• [What you should do] Begin with the line that contains "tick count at", end with the line that contains "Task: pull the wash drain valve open", and extract exactly that stretch of lines.

Robot episode rows:
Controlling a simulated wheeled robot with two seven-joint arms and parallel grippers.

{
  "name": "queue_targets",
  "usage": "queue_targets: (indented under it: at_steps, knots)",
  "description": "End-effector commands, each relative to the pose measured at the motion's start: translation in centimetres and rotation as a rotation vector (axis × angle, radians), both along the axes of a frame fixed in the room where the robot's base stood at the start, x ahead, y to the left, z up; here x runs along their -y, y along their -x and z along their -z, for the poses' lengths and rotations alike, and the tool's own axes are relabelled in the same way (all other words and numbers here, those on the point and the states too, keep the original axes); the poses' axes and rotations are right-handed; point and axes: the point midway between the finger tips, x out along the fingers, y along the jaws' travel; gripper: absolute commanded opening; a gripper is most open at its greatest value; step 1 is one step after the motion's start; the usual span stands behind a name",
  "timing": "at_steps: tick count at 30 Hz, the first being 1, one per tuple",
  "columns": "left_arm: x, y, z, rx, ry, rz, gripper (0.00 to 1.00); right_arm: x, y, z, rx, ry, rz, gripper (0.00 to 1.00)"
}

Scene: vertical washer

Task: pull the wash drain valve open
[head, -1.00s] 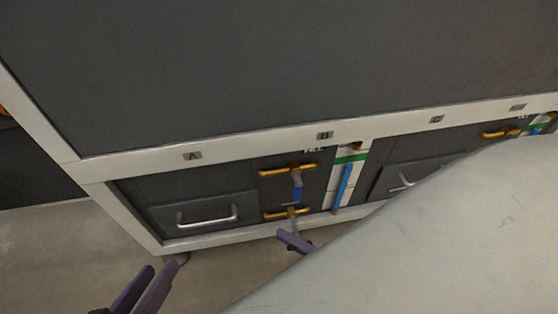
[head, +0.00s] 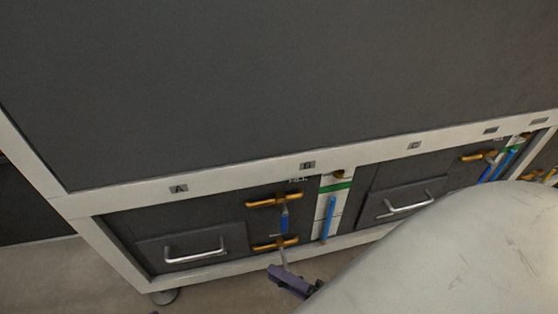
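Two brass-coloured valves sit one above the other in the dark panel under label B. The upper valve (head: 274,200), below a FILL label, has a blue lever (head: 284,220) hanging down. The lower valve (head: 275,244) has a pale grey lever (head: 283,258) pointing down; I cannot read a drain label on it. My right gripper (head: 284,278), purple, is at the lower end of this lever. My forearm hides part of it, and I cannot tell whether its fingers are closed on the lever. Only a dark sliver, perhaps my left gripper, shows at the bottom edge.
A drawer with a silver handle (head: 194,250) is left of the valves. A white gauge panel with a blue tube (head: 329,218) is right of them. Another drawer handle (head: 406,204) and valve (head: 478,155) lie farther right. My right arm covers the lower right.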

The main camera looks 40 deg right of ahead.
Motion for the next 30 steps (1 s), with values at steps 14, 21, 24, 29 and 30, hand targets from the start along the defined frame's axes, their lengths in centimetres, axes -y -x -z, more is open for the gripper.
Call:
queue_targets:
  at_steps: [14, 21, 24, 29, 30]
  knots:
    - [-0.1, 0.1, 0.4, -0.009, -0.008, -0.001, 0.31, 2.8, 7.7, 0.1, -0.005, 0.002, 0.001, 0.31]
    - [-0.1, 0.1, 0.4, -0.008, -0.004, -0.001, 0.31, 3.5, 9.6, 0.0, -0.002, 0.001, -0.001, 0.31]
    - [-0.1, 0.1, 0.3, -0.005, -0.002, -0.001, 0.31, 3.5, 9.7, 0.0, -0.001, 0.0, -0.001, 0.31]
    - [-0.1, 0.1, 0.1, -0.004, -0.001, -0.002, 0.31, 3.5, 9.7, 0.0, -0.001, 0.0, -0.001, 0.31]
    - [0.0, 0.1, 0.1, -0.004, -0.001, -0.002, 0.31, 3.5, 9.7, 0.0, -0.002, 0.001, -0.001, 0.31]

==

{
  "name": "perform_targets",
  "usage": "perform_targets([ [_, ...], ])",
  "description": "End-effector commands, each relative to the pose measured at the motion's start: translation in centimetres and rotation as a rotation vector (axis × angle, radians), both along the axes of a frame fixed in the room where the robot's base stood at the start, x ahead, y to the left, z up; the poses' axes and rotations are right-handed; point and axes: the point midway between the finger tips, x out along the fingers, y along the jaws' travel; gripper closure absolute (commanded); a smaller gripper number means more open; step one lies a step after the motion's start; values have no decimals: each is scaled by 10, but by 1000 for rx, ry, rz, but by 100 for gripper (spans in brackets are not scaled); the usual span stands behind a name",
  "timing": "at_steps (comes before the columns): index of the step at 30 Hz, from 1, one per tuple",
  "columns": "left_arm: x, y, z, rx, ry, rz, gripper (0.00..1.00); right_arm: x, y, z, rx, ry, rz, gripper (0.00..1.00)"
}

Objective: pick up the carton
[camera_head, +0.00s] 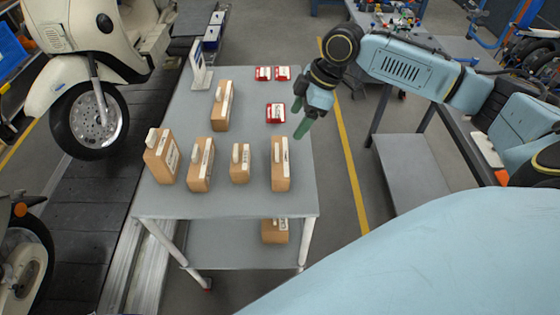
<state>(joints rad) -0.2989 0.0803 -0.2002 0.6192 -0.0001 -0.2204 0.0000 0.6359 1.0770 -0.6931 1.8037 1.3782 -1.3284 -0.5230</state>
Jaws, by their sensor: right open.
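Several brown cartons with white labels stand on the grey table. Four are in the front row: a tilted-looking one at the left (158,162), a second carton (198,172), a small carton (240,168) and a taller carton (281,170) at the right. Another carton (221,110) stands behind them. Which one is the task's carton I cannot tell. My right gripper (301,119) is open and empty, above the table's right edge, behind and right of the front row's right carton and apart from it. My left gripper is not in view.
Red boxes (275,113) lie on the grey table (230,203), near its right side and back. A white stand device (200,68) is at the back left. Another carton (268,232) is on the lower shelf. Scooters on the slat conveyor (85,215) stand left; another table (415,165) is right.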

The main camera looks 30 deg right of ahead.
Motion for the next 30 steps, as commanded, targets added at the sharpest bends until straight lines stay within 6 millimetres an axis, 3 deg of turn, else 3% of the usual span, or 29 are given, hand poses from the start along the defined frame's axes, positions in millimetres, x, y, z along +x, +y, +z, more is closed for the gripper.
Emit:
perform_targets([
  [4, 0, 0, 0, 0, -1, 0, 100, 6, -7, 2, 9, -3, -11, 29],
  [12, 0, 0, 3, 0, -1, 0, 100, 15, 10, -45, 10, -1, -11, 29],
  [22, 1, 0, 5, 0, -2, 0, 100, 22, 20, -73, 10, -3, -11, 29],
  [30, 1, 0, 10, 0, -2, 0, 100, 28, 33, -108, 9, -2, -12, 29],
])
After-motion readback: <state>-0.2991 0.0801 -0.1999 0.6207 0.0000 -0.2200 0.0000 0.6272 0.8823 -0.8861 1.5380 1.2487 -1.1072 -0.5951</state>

• [Worked solution]
  "timing": "at_steps: tick count at 30 Hz, the first being 1, one per tuple",
  "columns": "left_arm: x, y, z, rx, ry, rz, gripper (0.00 to 1.00); right_arm: x, y, z, rx, ry, rz, gripper (0.00 to 1.00)"
}

Scene: vertical washer

Task: pull the wash drain valve open

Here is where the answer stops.